Monte protests all the work I've been doing on my thesis
I just turned in draft #483 of my MA thesis on Sunday. I'm thinking of it as the rough rough draft, the draft that precurses the official rough draft that's due in another three weeks. I'm thinking of it that way because it does not feel complete. I still have plenty of work ahead of me. Like trying to properly end those two essays that just sort of drop off. Ooops.
My thesis is a series of creative nonfiction essays about my experiences with art; two essays are about street murals in Chicago and one is about the Georgia O'Keeffe exhibit I worked on in my days at the Eiteljorg Museum. I'm interested in what inhabits the space between artwork and observer, why some art makes us wild with joy or crazy with anger or struck by sadness. Is it the art itself? The observer? I'm not so much interested in exploring theories that answer those questions as I am with telling the stories of how I came to those questions. Hopefully that's a more interesting thesis, too, something that's exciting and readable.

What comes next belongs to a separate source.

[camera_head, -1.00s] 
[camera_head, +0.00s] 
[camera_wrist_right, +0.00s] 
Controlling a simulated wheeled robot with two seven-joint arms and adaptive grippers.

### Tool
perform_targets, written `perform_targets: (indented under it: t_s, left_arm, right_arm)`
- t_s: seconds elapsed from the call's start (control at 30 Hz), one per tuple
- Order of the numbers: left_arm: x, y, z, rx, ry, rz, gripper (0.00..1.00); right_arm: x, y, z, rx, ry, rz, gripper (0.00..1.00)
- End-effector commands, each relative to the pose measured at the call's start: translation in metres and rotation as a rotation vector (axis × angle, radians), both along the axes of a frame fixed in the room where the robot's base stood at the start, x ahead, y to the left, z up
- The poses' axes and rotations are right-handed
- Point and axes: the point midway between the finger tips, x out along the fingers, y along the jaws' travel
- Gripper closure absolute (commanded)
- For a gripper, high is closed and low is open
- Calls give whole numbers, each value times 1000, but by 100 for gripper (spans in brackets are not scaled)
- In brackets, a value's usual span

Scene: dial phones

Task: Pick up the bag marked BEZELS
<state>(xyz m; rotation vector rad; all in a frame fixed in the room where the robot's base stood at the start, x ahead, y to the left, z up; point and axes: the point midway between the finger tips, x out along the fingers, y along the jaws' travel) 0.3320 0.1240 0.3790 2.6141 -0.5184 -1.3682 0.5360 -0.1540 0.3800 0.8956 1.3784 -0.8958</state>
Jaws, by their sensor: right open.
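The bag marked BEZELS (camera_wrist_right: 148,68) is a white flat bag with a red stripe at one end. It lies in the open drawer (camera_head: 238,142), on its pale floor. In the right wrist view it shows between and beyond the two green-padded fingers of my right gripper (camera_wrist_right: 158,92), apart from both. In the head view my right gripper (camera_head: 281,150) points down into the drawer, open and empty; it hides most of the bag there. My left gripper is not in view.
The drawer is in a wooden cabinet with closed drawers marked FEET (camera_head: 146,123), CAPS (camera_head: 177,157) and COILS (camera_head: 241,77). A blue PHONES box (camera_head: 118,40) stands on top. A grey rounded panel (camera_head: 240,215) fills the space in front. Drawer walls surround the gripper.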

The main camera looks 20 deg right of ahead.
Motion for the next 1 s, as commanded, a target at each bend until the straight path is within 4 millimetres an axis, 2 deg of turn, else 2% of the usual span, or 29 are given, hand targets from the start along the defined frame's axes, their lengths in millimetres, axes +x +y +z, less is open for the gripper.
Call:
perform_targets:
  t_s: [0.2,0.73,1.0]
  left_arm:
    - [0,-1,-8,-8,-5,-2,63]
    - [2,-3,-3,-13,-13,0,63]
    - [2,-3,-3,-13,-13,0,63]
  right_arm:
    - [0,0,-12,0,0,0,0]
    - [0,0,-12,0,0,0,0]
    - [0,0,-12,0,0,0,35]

It begins in the Print Room of the Ashmolean Museum in Oxford, where I lived and studied my junior year of college. While we waited for the Print Room supervisor to bring us the first drawings, my tutor, Juliana asked if I had ever seen 16th century art up close. I hadn’t, but Juliana had been guiding me through slides and books for several weeks, so I was eager to finally see the real thing. The supervisor brought out the first heavy, linen box. She ceremoniously pulled on her white cotton gloves and lifted the cover. Juliana thanked her as she set the first drawing in front of us; the supervisor merely responded with the warning that we should let her know when we were ready for the next drawing. Only she could touch them.
Juliana turned reverently quiet while I took everything in. The protective supervisor disappeared; I was only vaguely aware of Juliana still seated next to me. I was completely immersed in the aged, gray paper sitting on the ledge in front of us. I was looking at the crucifixion of Christ.
He was alive, but barely. Only a small piece of cloth draped Christ’s body, clinging to his thighs. His eyes rolled upwards as he pleaded to be released into eternity, and I could imagine his soul poised to leave its corporeal sheath. His right hand was open; his left, clenched. His body was contorted: his torso jutted away from his legs, which pressed together in pain, and he stretched his toes apart, tightening and releasing. On either side of him, an angel clutched his face in sorrow, mourning Christ’s imminent death. A single skull rested at the bottom of the cross, partially submerged in the ground. Many others had died here.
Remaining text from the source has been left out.